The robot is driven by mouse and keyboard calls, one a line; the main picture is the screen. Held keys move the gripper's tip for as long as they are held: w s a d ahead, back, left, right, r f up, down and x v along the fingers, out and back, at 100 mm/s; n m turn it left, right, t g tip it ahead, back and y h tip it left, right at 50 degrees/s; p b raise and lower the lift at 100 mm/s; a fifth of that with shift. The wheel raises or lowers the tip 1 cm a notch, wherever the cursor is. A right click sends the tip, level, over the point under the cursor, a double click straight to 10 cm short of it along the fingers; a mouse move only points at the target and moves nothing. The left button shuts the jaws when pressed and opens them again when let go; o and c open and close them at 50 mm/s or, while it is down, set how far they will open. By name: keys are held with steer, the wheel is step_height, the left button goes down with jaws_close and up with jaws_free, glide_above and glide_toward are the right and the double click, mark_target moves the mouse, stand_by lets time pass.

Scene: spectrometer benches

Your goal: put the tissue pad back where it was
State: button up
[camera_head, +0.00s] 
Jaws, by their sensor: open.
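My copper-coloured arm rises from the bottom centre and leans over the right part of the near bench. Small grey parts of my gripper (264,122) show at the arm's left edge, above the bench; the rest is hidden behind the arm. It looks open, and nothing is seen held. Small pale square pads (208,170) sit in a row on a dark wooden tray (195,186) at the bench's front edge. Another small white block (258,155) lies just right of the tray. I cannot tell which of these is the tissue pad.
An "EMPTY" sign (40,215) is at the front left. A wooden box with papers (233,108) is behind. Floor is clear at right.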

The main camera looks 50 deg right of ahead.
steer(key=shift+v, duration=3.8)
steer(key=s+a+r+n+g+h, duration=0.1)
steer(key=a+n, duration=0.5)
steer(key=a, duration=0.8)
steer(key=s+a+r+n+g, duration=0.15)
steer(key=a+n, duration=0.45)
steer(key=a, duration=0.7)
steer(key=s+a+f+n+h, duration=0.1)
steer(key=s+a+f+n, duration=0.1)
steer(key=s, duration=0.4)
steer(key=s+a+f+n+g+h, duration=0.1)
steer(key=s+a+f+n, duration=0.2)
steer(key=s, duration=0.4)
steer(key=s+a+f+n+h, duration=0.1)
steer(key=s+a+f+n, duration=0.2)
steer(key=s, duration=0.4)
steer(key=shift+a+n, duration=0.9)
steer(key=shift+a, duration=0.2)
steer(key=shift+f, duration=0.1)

## WHAT THE EXERCISE ASKS
Take the lines above and print them exactly.

## PROBLEM SOLUTION
The robot is driven by mouse and keyboard calls, one a line; the main picture is the screen. Held keys move the gripper's tip for as long as they are held: w s a d ahead, back, left, right, r f up, down and x v along the fingers, out and back, at 100 mm/s; n m turn it left, right, t g tip it ahead, back and y h tip it left, right at 50 degrees/s; p b raise and lower the lift at 100 mm/s; a fifth of that with shift. The wheel raises or lowers the tip 1 cm a notch, wherever the cursor is. A right click sends the tip, level, over the point under the cursor, a double click straight to 10 cm short of it along the fingers; a mouse move only points at the target and moves nothing. The left button shuts the jaws when pressed and opens them again when let go; o and c open and close them at 50 mm/s or, while it is down, set how far they will open. By name: keys are held with steer, the wheel is step_height, the left button goes down with jaws_close and up with jaws_free, glide_above and glide_toward are the right and the double click, mark_target moves the mouse, stand_by lets time pass.

Scene: spectrometer benches

Your goal: put the tissue pad back where it was
State: button up
[camera_head, +0.00s] 
Jaws, by their sensor: open.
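My copper-coloured arm rises from the bottom centre and leans over the right part of the near bench. Small grey parts of my gripper (264,122) show at the arm's left edge, above the bench; the rest is hidden behind the arm. It looks open, and nothing is seen held. Small pale square pads (208,170) sit in a row on a dark wooden tray (195,186) at the bench's front edge. Another small white block (258,155) lies just right of the tray. I cannot tell which of these is the tissue pad.
An "EMPTY" sign (40,215) is at the front left. A wooden box with papers (233,108) is behind. Floor is clear at right.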

The main camera looks 50 deg right of ahead.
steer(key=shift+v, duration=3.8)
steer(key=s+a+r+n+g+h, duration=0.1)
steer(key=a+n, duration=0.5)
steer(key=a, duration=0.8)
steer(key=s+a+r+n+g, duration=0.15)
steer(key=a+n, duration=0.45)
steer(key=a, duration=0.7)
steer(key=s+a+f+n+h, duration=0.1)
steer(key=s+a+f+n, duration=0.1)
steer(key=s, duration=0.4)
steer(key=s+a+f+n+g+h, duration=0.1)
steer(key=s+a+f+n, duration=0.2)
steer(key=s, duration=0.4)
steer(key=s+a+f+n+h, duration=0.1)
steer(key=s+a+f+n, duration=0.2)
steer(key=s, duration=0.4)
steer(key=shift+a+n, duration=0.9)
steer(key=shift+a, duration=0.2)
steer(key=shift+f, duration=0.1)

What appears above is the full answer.